Ainda assim, bem ou mal, havia um
governo no país. Havia um sentido, embora mínimo, de autoridade. Existia um
arremedo de organização. Sem Karami, contudo, é muito questionável que alguém
consiga pelo menos isto.
Pela Constituição do Líbano, a
chefia do gabinete deve, necessariamente, ser entregue aos sunitas. No entanto,
políticos dessa seita tiveram o seu poder visivelmente minado nos últimos três
anos. Cederam terreno a uma outra facção muçulmana, esta bem mais radical (em
sua maior parte seguidora do líder religioso iraniano, aiatolá Ruhollah Khomeini),
os xiitas, que hoje são majoritários nessa heterogênea sociedade, mas sem
acesso proporcional aos cargos governamentais e à representatividade.
A indicação óbvia seria de alguém
do setor islâmico de Beirute, o Oeste, mas ali ninguém está disposto a encarar
essa missão impossível, que é conciliar tantos problemas inconciliáveis, ainda
mais contando com total ausência de recursos.
Se o presidente Amin Gemayel, um
cristão que está no fulcro desta crise, por ter tentado minar a reduzidíssima
parcela de espaço político que Karami possuía, entregar a um sunita da zona
cristã da cidade a incumbência de compor o novo governo, será o mesmo que não
escolher ninguém.
Certamente o indicado não obterá
o voto de confiança no Parlamento.

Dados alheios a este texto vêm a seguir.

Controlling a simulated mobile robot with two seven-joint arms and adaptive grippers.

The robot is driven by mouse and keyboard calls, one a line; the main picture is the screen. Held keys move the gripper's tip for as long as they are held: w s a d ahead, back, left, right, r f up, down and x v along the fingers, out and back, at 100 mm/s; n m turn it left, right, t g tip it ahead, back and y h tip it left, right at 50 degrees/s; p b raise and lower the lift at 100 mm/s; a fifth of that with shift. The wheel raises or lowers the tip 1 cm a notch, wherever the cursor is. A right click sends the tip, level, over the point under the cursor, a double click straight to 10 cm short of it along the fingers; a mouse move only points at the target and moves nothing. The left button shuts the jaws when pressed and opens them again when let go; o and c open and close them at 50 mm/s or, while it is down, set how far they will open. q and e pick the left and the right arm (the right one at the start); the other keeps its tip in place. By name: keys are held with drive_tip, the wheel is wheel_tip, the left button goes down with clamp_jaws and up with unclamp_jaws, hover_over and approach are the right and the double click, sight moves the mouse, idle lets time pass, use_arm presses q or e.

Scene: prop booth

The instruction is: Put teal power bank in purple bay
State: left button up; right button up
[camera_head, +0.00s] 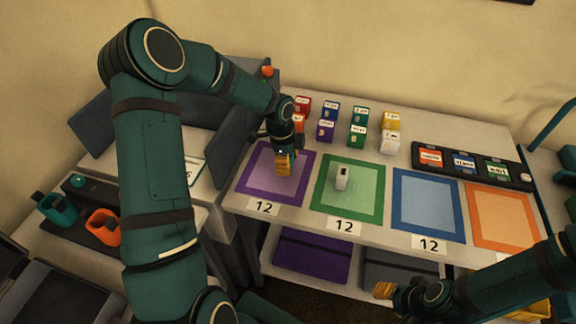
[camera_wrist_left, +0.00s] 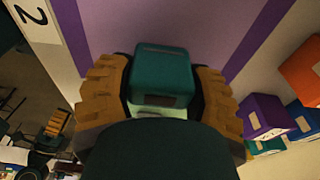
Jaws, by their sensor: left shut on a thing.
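My left gripper (camera_head: 284,165) is at the purple bay (camera_head: 250,184), a purple-framed square at the left of the counter. In the left wrist view its yellow fingers are shut on the teal power bank (camera_wrist_left: 163,72), one on each side. The purple frame (camera_wrist_left: 110,30) shows behind the power bank. I cannot tell whether the power bank touches the counter. In the head view the gripper hides the power bank. My right gripper (camera_head: 384,290) is low in front of the counter, away from the bays; its opening is unclear.
A small white item (camera_head: 342,177) stands in the green bay (camera_head: 322,200). The blue bay (camera_head: 428,203) and orange bay (camera_head: 502,216) look empty. Several coloured boxes (camera_head: 357,134) stand behind the bays. A black tray (camera_head: 515,184) with coloured cards lies at the right.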

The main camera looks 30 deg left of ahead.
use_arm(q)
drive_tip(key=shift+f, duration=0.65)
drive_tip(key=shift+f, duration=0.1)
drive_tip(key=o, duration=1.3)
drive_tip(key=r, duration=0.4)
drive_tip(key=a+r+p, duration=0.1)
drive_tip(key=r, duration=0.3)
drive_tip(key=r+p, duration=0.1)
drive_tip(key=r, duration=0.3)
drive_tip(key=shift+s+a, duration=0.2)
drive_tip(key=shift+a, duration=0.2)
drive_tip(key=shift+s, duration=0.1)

Isso se as bombas e tiroteios ao menos
permitirem que o Legislativo possa se reunir. Esse clima de desorganização, de
completo caos, é totalmente impróprio à busca das urgentes soluções que essa
sociedade requer.
O que se pode esperar, doravante,
é um salve-se quem puder generalizado, em todos os planos e aspectos. É algo
muito triste de se acontecer a um país que já foi apontado como exemplo de
convivência entre grupos étnicos e religiosos diferentes e que há somente 12
anos era, disparadamente, o mais próspero do Oriente Médio. O que fizeram com o
Líbano!
(Artigo publicado na página 14, Internacional, do Correio Popular, em 5
de maio de 1987).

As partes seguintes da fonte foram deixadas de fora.